Dengan bantuan Rob, akhirnya kami memperoleh tiket pesawat dari
Vienna ke Amsterdam dan sebaliknya. Dengan harga tiket sekitar enam juta rupiah
atau 334€. Tapi Rob bilang, “you do not need to pay the ticket, you are part of our
family.” O o….seperti mendapatkan durian runtuh lagi rasanya. Saya memaksa
untuk membayar tiket dan Rob tetap menolak. Allah memang Maha Pemurah. Mimpi
mengunjungi Negeri Kincir Angin tiba-tiba terwujud. Gratis lagi.

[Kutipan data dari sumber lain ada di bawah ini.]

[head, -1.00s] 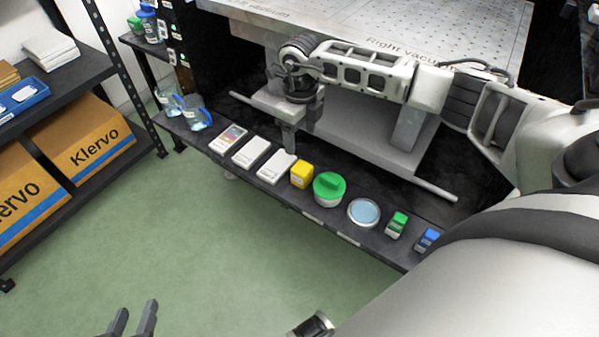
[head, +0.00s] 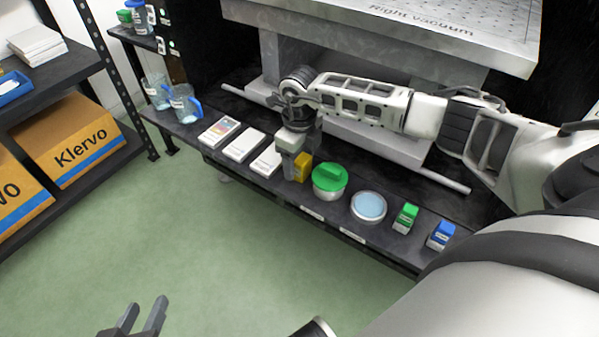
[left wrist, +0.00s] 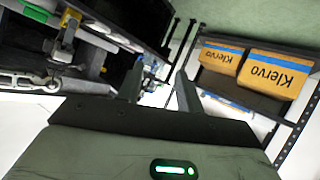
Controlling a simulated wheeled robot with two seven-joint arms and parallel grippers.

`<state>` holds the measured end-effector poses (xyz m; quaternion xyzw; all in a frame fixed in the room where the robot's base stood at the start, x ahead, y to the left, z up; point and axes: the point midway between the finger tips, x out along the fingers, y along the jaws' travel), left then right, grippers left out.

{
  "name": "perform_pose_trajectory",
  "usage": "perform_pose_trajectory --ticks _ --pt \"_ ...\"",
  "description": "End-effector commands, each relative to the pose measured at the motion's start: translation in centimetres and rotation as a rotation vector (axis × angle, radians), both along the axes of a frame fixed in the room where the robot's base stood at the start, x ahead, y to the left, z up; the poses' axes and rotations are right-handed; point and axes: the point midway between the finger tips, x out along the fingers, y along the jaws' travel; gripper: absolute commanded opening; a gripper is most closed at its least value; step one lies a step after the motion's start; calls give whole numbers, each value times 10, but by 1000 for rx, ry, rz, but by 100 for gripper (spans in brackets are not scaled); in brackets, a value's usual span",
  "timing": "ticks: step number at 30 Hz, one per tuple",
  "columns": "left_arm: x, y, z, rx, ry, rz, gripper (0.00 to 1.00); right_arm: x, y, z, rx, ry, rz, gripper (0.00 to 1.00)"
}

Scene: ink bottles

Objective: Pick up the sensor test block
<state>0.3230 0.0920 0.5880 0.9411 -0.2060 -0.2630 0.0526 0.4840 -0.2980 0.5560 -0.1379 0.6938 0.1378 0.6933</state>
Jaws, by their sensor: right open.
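A small yellow block (head: 303,168), likely the sensor test block though I cannot read a label, stands on the dark shelf between a white box and a green-lidded jar. My right gripper (head: 289,166) points down at its left side and partly hides it. It is open; I cannot tell whether the block lies between its fingers. My left gripper (head: 142,315) is low over the green floor, far from the shelf, open and empty. Its two dark fingers also show apart in the left wrist view (left wrist: 160,76).
On the shelf (head: 318,217) stand a colour card (head: 219,132), white boxes (head: 243,146), the green-lidded jar (head: 329,179), a blue dish (head: 368,206), a green block (head: 405,217) and a blue block (head: 441,235). Blue-handled beakers (head: 183,103) are at left. A metal table (head: 400,25) overhangs behind.

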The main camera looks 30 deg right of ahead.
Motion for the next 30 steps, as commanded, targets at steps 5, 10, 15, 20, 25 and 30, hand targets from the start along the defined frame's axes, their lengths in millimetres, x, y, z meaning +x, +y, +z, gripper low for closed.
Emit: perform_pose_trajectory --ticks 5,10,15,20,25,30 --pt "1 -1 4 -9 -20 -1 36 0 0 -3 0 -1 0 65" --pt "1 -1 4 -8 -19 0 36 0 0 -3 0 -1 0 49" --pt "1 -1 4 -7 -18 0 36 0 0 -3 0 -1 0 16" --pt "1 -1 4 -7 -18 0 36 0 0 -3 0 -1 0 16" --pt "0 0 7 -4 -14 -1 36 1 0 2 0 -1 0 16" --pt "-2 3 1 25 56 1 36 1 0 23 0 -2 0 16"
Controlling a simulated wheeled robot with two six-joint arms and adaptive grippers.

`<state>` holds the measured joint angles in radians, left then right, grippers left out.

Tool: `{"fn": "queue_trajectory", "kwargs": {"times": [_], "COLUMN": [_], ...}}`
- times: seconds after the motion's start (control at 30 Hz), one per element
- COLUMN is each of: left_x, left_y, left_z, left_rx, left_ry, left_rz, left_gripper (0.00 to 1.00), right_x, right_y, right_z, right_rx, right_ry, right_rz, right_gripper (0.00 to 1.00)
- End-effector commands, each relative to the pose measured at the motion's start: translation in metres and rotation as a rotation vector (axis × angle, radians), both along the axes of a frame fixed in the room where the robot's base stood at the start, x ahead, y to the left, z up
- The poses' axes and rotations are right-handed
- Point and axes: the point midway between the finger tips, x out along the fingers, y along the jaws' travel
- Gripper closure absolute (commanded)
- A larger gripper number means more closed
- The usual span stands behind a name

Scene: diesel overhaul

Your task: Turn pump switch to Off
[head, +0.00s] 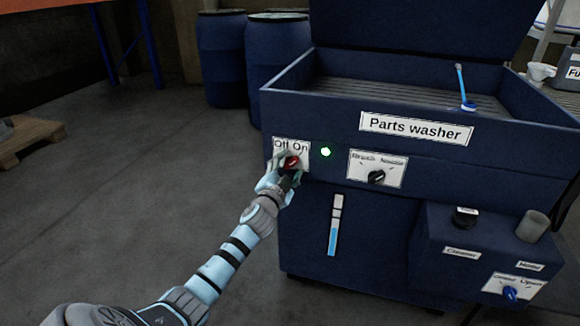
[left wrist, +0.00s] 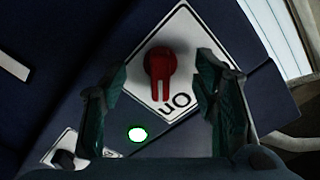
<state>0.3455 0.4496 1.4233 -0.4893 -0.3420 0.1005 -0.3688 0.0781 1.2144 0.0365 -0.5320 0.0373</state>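The red pump switch (head: 291,162) sits on a white "Off On" plate (head: 303,146) on the front of the blue parts washer. My left gripper (head: 279,174) is right at the plate and partly covers it in the head view. In the left wrist view the red switch (left wrist: 160,75) shows between the two spread fingers, with a gap on each side. The gripper is open. The switch's narrow end points toward the "On" lettering (left wrist: 177,101) side; "Off" is out of that view. A green lamp (head: 325,152) beside the plate is lit. My right gripper is not in view.
A second plate with a black knob (head: 376,177) is to the right. A "Parts washer" sign (head: 416,128) is above. A side box (head: 440,270) with a blue valve (head: 510,293) juts out at lower right. Blue barrels (head: 276,60) stand behind.

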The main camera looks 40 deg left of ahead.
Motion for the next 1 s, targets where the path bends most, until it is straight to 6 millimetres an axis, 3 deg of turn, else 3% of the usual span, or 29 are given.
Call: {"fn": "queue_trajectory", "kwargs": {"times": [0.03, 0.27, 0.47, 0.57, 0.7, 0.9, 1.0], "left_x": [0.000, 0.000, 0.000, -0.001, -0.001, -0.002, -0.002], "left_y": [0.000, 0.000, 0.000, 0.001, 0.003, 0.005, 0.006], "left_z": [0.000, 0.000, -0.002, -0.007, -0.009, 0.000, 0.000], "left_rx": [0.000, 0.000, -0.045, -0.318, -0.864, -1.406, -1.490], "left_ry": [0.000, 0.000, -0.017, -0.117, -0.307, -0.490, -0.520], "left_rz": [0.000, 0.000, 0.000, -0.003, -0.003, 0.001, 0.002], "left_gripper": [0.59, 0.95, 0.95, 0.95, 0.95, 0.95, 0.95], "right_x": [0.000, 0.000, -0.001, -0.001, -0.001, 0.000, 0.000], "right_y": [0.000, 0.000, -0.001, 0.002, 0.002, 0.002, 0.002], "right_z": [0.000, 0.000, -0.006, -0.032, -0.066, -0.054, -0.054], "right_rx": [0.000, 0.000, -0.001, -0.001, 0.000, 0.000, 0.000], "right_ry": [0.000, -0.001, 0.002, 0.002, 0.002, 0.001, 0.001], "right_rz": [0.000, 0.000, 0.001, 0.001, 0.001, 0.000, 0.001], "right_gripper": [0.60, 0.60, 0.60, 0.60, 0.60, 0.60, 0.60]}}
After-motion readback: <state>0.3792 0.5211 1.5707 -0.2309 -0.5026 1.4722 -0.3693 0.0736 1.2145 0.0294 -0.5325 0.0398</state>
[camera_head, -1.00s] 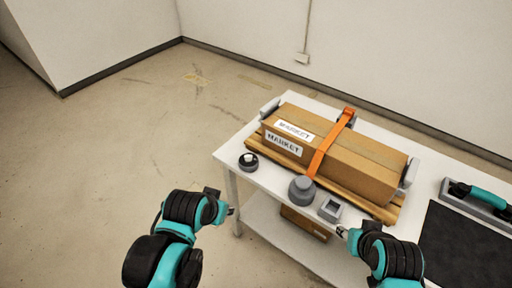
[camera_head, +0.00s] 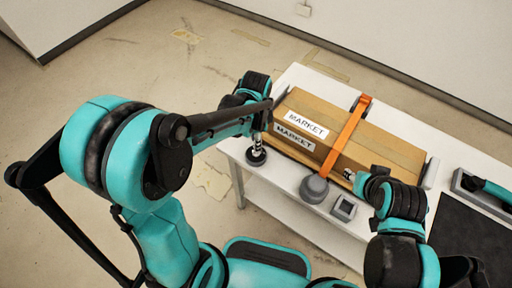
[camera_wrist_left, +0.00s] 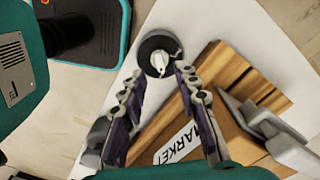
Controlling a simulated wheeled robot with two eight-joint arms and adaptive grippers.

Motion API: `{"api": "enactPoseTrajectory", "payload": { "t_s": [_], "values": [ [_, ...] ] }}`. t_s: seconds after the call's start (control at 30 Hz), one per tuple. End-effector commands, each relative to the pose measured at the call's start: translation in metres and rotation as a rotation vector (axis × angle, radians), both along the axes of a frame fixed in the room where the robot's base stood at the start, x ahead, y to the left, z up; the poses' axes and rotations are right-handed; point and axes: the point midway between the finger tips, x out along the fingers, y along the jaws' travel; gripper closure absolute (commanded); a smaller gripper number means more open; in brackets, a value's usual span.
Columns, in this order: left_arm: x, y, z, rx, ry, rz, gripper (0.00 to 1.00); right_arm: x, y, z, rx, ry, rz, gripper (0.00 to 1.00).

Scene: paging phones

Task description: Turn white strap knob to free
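The white strap knob (camera_wrist_left: 160,62) sits on a round black base at the left front corner of the table. In the head view the black base (camera_head: 256,157) shows below my left gripper (camera_head: 258,141), which hides most of the knob. In the left wrist view my left gripper (camera_wrist_left: 157,74) is open, its two fingertips on either side of the knob with a gap to it. I cannot tell how high the tips are above the base. My right gripper (camera_head: 350,175) is by the front side of the box; its opening is too small to tell.
A cardboard box (camera_head: 385,145) marked MARKET lies on a wooden board under an orange strap (camera_head: 347,135). A grey round knob (camera_head: 314,188) and a small grey square holder (camera_head: 343,208) stand in front. A dark mat (camera_head: 465,240) lies at the right.

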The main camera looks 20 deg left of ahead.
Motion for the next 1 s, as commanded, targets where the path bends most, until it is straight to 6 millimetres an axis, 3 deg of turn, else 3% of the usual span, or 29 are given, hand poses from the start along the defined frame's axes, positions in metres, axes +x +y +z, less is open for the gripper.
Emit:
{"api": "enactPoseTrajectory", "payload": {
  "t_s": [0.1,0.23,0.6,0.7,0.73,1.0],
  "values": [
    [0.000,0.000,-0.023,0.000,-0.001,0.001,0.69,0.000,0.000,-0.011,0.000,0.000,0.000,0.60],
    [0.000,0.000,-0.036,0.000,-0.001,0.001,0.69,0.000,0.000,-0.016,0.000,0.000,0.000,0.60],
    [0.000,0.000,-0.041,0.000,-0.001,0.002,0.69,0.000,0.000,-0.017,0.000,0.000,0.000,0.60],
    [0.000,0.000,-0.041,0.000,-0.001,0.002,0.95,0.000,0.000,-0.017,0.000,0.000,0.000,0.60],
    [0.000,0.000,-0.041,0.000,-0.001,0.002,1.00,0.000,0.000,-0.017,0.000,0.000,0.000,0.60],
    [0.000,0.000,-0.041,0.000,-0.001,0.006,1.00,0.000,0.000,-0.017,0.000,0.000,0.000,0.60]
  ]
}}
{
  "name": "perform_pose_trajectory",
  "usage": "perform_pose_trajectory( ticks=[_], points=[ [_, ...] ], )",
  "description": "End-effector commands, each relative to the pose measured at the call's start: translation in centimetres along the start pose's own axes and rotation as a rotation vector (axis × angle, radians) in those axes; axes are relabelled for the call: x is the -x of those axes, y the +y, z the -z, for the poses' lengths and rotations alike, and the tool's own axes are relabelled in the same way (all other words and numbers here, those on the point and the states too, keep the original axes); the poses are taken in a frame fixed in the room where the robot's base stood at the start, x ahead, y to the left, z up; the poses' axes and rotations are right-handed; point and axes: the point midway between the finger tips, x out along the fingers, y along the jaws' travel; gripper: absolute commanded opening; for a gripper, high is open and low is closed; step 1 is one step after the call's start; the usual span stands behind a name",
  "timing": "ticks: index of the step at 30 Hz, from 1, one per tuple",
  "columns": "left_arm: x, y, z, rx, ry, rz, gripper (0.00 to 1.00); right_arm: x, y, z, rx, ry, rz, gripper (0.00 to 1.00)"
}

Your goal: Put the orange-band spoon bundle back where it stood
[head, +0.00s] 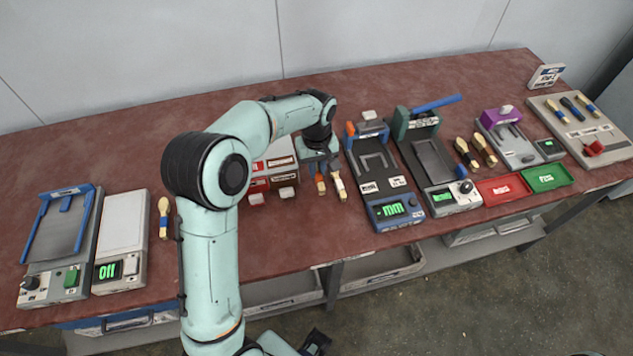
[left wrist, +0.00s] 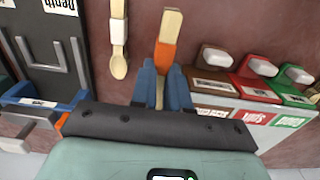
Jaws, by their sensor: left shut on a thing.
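The orange-band spoon bundle (left wrist: 168,50) is between the two fingers of my left gripper (left wrist: 162,78) in the left wrist view. The gripper is shut on it, below its orange band, and the pale wooden end sticks out past the fingers. In the head view my left gripper (head: 318,163) points down over the table, and the orange-band bundle (head: 320,186) shows just in front of it. I cannot tell whether the bundle touches the table. My right gripper is not in view.
A white-band spoon (head: 338,184) lies close beside the held bundle. A block with coloured labels (head: 283,161) stands to the left, a grey gauge device (head: 379,175) to the right. Scales and presses fill both sides; the table's back left (head: 70,135) is clear.

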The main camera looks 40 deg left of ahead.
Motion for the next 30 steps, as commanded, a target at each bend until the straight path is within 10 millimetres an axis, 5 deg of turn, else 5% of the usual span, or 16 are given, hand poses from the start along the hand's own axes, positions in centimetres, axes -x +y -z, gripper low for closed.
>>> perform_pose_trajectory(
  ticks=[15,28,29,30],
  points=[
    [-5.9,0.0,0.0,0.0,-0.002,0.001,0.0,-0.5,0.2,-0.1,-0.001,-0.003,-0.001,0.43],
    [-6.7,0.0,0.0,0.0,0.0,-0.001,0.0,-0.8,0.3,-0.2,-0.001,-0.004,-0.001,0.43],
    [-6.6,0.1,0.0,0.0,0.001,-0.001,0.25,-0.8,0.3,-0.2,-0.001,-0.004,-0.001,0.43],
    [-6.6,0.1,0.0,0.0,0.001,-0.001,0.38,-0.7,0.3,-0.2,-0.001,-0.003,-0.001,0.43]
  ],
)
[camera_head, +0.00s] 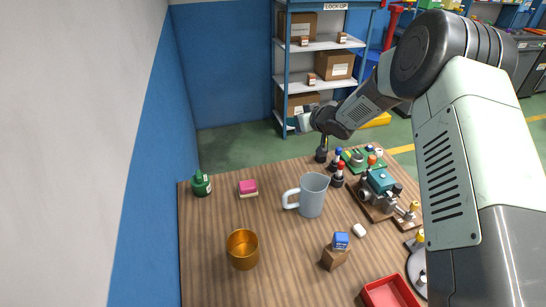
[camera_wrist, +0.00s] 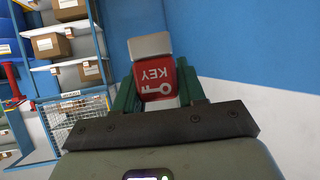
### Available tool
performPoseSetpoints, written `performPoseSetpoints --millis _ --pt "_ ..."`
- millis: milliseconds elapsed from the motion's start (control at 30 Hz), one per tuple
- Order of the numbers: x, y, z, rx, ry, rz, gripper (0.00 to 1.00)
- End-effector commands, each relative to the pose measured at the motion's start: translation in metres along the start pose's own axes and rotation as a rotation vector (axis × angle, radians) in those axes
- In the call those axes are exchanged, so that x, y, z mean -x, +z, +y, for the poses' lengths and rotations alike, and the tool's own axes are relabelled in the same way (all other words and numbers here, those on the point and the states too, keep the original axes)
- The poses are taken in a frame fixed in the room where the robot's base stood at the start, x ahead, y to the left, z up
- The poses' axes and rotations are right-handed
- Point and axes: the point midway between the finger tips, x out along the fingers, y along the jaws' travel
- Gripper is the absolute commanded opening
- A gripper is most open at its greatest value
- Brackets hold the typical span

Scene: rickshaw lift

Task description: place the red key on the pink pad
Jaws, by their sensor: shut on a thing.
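The red key (camera_wrist: 158,80) is a red block with a white end, marked "KEY" and a key symbol. In the wrist view it sits between the green fingers of my gripper (camera_wrist: 158,92), which is shut on it. In the head view my gripper (camera_head: 304,119) is raised above the table's back edge, pointing left; the key cannot be made out there. The pink pad (camera_head: 248,186) is a small pink-topped block with a pale lower part. It lies on the table to the left of and below my gripper in the picture, with nothing on top.
On the wooden table (camera_head: 205,225), a grey mug (camera_head: 312,195) stands right of the pad, a green bottle (camera_head: 201,184) left, an amber cup (camera_head: 242,249) in front. Knobs and machine parts crowd the right.

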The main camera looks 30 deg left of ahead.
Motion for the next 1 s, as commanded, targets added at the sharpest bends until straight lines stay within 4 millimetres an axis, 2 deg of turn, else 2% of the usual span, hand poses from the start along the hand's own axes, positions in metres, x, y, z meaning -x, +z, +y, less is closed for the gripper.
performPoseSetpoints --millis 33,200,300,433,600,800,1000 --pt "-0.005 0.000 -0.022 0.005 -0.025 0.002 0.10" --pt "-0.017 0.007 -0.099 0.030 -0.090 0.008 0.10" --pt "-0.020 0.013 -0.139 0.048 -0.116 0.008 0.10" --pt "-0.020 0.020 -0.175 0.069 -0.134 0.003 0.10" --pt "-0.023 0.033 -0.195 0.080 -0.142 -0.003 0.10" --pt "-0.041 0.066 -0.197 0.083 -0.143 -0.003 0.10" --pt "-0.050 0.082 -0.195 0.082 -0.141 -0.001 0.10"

Perjalanan dari Schipol Airport di Amsterdam menuju Tilburg, kota
tempat tinggal Rob, memerlukan waktu sekitar satu jam. Rob menyetir, saya duduk
di sebelahnya, dan Bu Yani duduk di jok belakang. Tidur pulas lagi. Saya yang
sudah mulai sangat mengantuk lagi, harus bertahan untuk menemani Rob membelah
malam yang dingin dan sepi. Kami membincang apa saja, tentang keluarga,
anak-anak, dan juga meninggalnya ibu kami. Nampak sekali betapa Rob sangat
merindukan Indonesia, makanannya, dan orang-orangnya. Dia ingin suatu ketika
bisa kembali.
Kami diinapkan di rumah Mom Ans, ibunya Rob. Seorang wanita 77
tahun yang masih cantik, sehat, yang saat kami datang, beliau sedang duduk di
depan televisi sendirian. Mom Ans tinggal sendiri di rumah yang sangat nyaman
sanyaman villa itu. Rumah Rob tidak terlalu jauh dari rumah Mom Ans. Dengan
sepenuh hati Mom Ans memeluk saya, seperti seorang ibu yang sudah lama tidak
bertemu putrinya. Begitu juga dengan Bu Yani, dipeluknya dengan sepenuh hati,
meski ini pertama kali bertemu. Mom Ans memang pernah berkunjung ke rumah
keluarga kami, sehingga dia merasa sangat dekat dengan saya. Dia bertanya
tentang Mas Ayik, Arga, Lita, Ibu. Dia menawari kami minuman hangat dan
memastikan kami sudah makan malam. Saya sendiri mengeluarkan oleh-oleh yang
saya bawa, salah satunya adalah lenan rumah tangga karya siswa SMKN 3 Magelang.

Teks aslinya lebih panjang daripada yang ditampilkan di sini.